Les démarches à l’approche d’un repêchage restent particulières puisque des stratégies trompeuses peuvent être développées. L’idée est de ne pas tomber dans le panneau.

« Je dois être méfiant quand des équipes m’appellent, je dois me demander s’il y a quelque chose de caché dans tout ça pour que les informations finissent par se rendre à Kavis », a raconté Deslauriers qui ne se plaint pas de ce contexte délicat.

Reed ne lance pas la pierre à Popp

En plus des moyens plus modestes pour préparer le repêchage, les équipes de la LCF doivent manœuvrer sous un plafond salarial de 5,15 millions. 

Lors du dernier droit du règne de Jim Popp en tant que directeur général, plusieurs informations ont circulé selon lesquelles il a difficilement manœuvré avec les limites de ce budget.

Popp s’est souvent défendu à ce propos, mais il a multiplié les coupures dans les salaires des joueurs et parfois à plusieurs reprises dans une saison.
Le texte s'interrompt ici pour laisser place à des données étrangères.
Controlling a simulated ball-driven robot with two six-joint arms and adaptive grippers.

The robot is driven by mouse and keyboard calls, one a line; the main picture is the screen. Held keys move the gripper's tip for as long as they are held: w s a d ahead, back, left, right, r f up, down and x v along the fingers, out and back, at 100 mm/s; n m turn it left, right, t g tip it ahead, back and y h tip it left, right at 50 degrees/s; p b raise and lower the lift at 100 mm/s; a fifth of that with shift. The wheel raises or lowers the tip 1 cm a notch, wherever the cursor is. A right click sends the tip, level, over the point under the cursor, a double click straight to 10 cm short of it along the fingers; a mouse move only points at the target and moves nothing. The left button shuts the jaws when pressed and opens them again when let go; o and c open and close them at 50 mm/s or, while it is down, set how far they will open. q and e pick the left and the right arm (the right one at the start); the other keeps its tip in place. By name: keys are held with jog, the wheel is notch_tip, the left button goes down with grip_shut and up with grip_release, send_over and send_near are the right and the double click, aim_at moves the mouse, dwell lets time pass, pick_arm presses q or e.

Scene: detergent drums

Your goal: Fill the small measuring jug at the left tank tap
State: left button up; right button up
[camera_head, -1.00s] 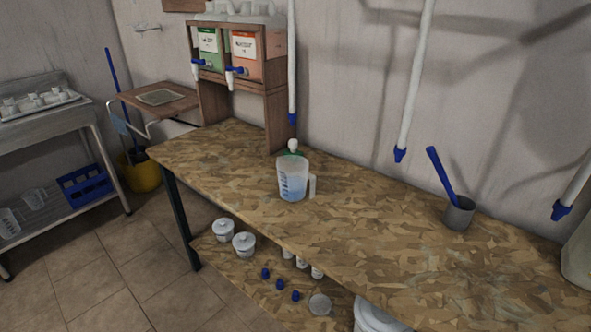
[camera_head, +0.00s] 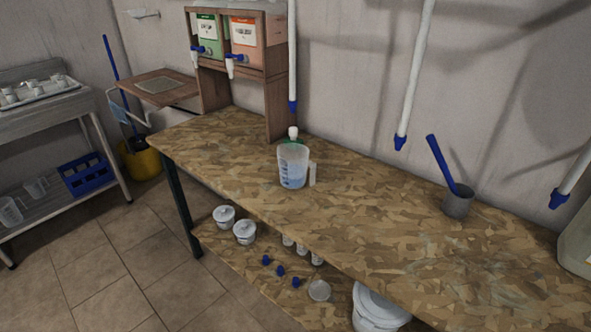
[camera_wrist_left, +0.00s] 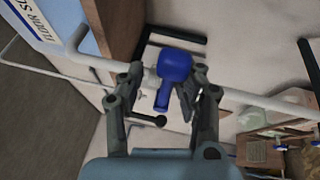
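The left tank (camera_head: 207,33), with a green label, sits in a wooden rack beside the orange-labelled right tank (camera_head: 245,38). The left tank tap (camera_head: 195,56) is white with a blue handle. Neither gripper shows in the head view. In the left wrist view my left gripper (camera_wrist_left: 165,75) has its fingers apart, with a blue piece (camera_wrist_left: 174,68) between or just beyond them; a gap shows on its left side. My right gripper is out of view.
The bench (camera_head: 360,230) has free room around the jug. White pipes (camera_head: 415,75) with blue tips hang above. Lidded pots (camera_head: 244,232) and a bucket (camera_head: 378,308) are below. More jugs (camera_head: 10,211) sit on the left rack.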

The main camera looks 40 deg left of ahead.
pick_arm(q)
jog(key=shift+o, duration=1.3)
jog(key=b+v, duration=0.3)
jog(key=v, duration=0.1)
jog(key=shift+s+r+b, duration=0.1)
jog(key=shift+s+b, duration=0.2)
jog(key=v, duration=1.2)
Malgré tout, Reed et Deslauriers n’ont pas trouvé que la situation était irrécupérable.

« Je ne pense pas qu’on était dans une pire situation que les autres équipes », a réagi Deslauriers.  

« Toutes les équipes de la LCF doivent composer avec cet enjeu. Je ne crois pas que notre situation était pire, mais ce serait mentir de dire qu’on n’a pas pris certaines décisions en raison de considérations du plafond salarial. C’est normal à cette période de l’année. Quand tu as des quarts-arrières qui font près de 10% de la masse salariale, il faut prendre des décisions pour bien gérer cet aspect », a reconnu Reed.

Le nouveau patron des Alouettes sera jugé dès sa première année aux commandes du club, mais il doit également travailler avec une vision à long terme pour rétablir la réputation de l’organisation.  

« Je dois penser au présent et au futur. Je l’ai déjà dit, c’est correct de gagner dès maintenant, mais il faut connaître du succès de manière constante. Nos partisans méritent ça, on veut aspirer au championnat chaque année. Pour y arriver, ça prend de la stabilité dans la formation. Le talent n’est pas garant de tout, il faut dénicher des athlètes avec un grand caractère qui veulent évoluer à Montréal », a confirmé Reed qui n’a pas manqué d’audace jusqu’à présent.